Schizo Gollum is the most visible manifestation of the dualities in which the movie revels; however, mixed emotions, cruel but unavoidable compromises and uneasy alliances are everywhere you look. To recap: Brave but conflicted Aragorn (Viggo Mortensen) is more torn than ever between the love of an elf and a human, while two key members of the movie's heroic Fellowship of the Rings, the elf Legolas and the dwarf Gimil, continue to feud along racial lines. A central plot point in Return of the King involves rival human kingdoms reluctantly uniting in order to defeat a common enemy, and, when all appears lost, a deal is even struck with the devil to call in the armies of the damned to save humankind's butts. And then there are the movie's central questers, Frodo and Sam (Elijah Wood and Sean Astin), forced to accept the necessary evil of Gollum in order to guide them back to the fires in which the ring was forged and where it must be destroyed.

What gives the characters (and the movie) resonance is that, despite their flaws, they remain undiminished. What allows us to sympathize with them is that they are always struggling to rise above their limitations. Their individual conflicts and dramas are all part of a vast, Wagnerian spectacle, complete with bodies burnt on lofty pyres, grand transformations and much talk of blood, essence, history and destiny. There are plenty of lighter moments too, crucial for leavening a dense and dark tone that sometimes borders on the oppressive.

The scale here is even more immense than that of the previous two installments, with an initial half-hour that is prelude (or, as one character puts it, "the deep breath before the plunge"), and the rest taking the form of the furious battle that is humanity's last stand. Great armies clash, civilizations emerge and vanish, and the end of the world is always just a shot away. Jackson and his visual team fill our eyes with astonishing images and, just when we think we've seen it all, come up with yet another show-stopper, like a rushing herd of elephant-like creatures, larger than the largest dinosaurs, squashing horses and their riders beneath their feet.

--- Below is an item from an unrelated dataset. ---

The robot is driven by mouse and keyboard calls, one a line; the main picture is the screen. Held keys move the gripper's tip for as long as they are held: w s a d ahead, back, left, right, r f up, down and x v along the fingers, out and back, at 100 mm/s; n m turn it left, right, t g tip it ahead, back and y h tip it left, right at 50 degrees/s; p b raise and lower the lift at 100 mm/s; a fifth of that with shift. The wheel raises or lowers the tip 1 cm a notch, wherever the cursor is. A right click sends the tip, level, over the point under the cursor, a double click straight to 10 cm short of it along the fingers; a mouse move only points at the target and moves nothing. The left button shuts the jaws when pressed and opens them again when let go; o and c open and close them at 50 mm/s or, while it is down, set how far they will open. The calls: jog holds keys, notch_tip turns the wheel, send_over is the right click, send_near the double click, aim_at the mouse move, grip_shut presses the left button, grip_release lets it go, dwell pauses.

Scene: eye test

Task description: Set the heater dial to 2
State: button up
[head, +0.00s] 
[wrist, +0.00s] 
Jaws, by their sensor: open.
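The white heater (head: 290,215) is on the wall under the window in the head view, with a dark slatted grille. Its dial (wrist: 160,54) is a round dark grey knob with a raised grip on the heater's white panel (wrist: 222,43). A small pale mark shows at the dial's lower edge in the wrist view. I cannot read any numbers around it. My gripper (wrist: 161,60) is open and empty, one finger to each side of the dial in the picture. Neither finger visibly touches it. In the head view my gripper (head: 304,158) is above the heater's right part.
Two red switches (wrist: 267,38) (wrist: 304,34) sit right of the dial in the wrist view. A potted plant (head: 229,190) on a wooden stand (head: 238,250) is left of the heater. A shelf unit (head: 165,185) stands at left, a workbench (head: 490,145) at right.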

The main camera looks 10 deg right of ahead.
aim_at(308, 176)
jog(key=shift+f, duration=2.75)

Most of this incredible imagery is computer-generated, of course, but perhaps the greatest accomplishment of Return of the King, as with the other films in the trilogy, is that all the high-tech shenanigans are always at the service of a story that never loses sight of its humanity. Beyond that, even in the midst of all the eye-popping CGI vistas and special effects, Return of the King actually comes off as oddly old-fashioned, in the best sense of the term. At root, it's an old school Hollywood extravaganza, a lavish Cecile B. DeMille razzmatazz tempered with the storytelling chops of D.W. Griffith in his prime. If you don't believe me, just check out the film's final struggles, dovetailing stories with a sustained, white-hot intensity propelled by ingenious editing that can be traced directly to what Griffith invented nearly a century ago in films like Birth of a Nation.

Even Old Hollywood was rarely this chaste, though, and when the movie ends with a prayer for peace and a call to rebuild the world (uttered in some mythical lingo that sounds a lot like Esperanto), one wonders where all the babies are going to come from. Frankly, almost no one in Middle Earth seems too interested in sex, from Ian McKellen's whiter-than-white wizard, to Orlando Bloom and those other too-pretty-for-their-own-good, self-fertilizing elves, to those perky little hobbits themselves — a roly-poly crew with all the erotic magnetism of court eunuchs.

And yet, Jackson keeps us watching, with nary a naked body in sight or even the remotest prospect of a little rubbing of the flesh. It can (and will) be argued that the movie's too long and contains at least one or two endings too many, but there's a lovely symmetry to the film's structure that ties together the entire trilogy with grace and humor. And frankly, I for one can't wait to see the even longer cut on DVD next year.

In any event, one of those two-endings-too-many is basically just an extended group hug for the characters, followed by a wedding. The wedding ends with a kiss, and even though it's not the ending that Jackson chose to end his movie, it might as well have been. The Return of the King is a marvelous way to end Jackson's opus, and it's that rare movie that sends us out of the theater feeling as though we're the ones who've been kissed.